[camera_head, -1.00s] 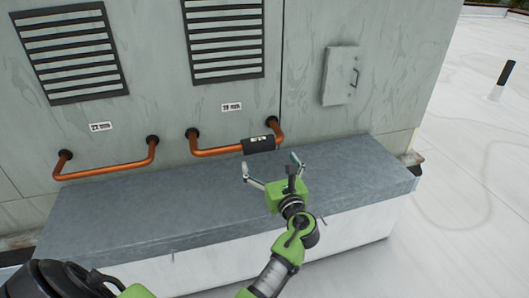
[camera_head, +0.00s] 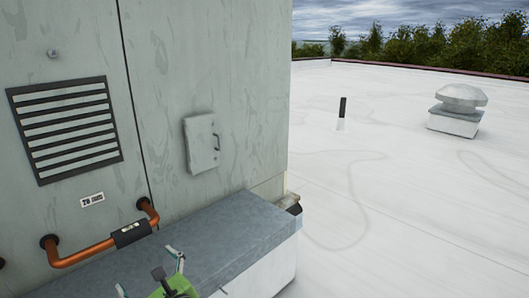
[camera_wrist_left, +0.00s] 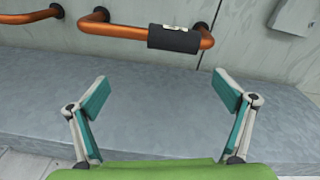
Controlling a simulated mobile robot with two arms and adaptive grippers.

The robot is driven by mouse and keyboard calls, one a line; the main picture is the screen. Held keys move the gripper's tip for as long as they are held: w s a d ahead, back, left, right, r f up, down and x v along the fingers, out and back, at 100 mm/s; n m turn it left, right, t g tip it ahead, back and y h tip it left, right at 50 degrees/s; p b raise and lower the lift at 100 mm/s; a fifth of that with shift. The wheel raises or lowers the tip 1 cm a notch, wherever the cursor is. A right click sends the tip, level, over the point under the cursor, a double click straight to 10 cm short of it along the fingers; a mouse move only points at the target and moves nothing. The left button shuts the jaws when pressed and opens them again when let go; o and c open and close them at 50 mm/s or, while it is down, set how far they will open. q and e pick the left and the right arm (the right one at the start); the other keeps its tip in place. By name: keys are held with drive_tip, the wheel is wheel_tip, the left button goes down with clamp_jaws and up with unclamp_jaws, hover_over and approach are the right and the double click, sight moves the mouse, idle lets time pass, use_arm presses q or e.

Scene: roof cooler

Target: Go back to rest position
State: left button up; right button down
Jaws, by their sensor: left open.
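My left gripper (camera_head: 148,272) is at the bottom edge of the head view, in front of the grey ledge (camera_head: 222,240). In the left wrist view its two teal-padded fingers (camera_wrist_left: 159,88) are spread wide with nothing between them. Beyond them is a copper pipe (camera_wrist_left: 112,30) with a black sleeve (camera_wrist_left: 174,39) on the wall; the fingers are apart from it. The same pipe (camera_head: 82,254) and sleeve (camera_head: 131,233) show at lower left in the head view. My right gripper is not in view.
The grey wall carries a louvred vent (camera_head: 65,130) and a small hatch (camera_head: 202,143). To the right the white roof (camera_head: 400,220) is mostly open, with a short dark-topped post (camera_head: 342,112) and a domed roof vent (camera_head: 459,108) farther off.
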***
• **WORK INSTRUCTIONS**:
Skipping the pictures, transcribe each line above exactly as it appears.

• **FINAL RESULT**:
[camera_head, -1.00s] 
[camera_head, +0.00s] 
[camera_wrist_left, +0.00s] 
Controlling a simulated mobile robot with two arms and adaptive grippers.

The robot is driven by mouse and keyboard calls, one a line; the main picture is the screen. Held keys move the gripper's tip for as long as they are held: w s a d ahead, back, left, right, r f up, down and x v along the fingers, out and back, at 100 mm/s; n m turn it left, right, t g tip it ahead, back and y h tip it left, right at 50 degrees/s; p b raise and lower the lift at 100 mm/s; a fifth of that with shift. The wheel raises or lowers the tip 1 cm a notch, wherever the cursor is. A right click sends the tip, level, over the point under the cursor, a double click straight to 10 cm short of it along the fingers; a mouse move only points at the target and moves nothing. The left button shuts the jaws when pressed and opens them again when let go; o and c open and close them at 50 mm/s or, while it is down, set how far they will open. q and e pick the left and the right arm (the right one at the start); the other keeps its tip in place. By name: keys are held with drive_tip, the wheel is wheel_tip, the left button goes down with clamp_jaws and up with unclamp_jaws, hover_over and approach are the right and the double click, sight moves the mouse, idle lets time pass, use_arm presses q or e.

Scene: roof cooler

Target: Go back to rest position
State: left button up; right button down
Jaws, by their sensor: left open.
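My left gripper (camera_head: 148,272) is at the bottom edge of the head view, in front of the grey ledge (camera_head: 222,240). In the left wrist view its two teal-padded fingers (camera_wrist_left: 159,88) are spread wide with nothing between them. Beyond them is a copper pipe (camera_wrist_left: 112,30) with a black sleeve (camera_wrist_left: 174,39) on the wall; the fingers are apart from it. The same pipe (camera_head: 82,254) and sleeve (camera_head: 131,233) show at lower left in the head view. My right gripper is not in view.
The grey wall carries a louvred vent (camera_head: 65,130) and a small hatch (camera_head: 202,143). To the right the white roof (camera_head: 400,220) is mostly open, with a short dark-topped post (camera_head: 342,112) and a domed roof vent (camera_head: 459,108) farther off.

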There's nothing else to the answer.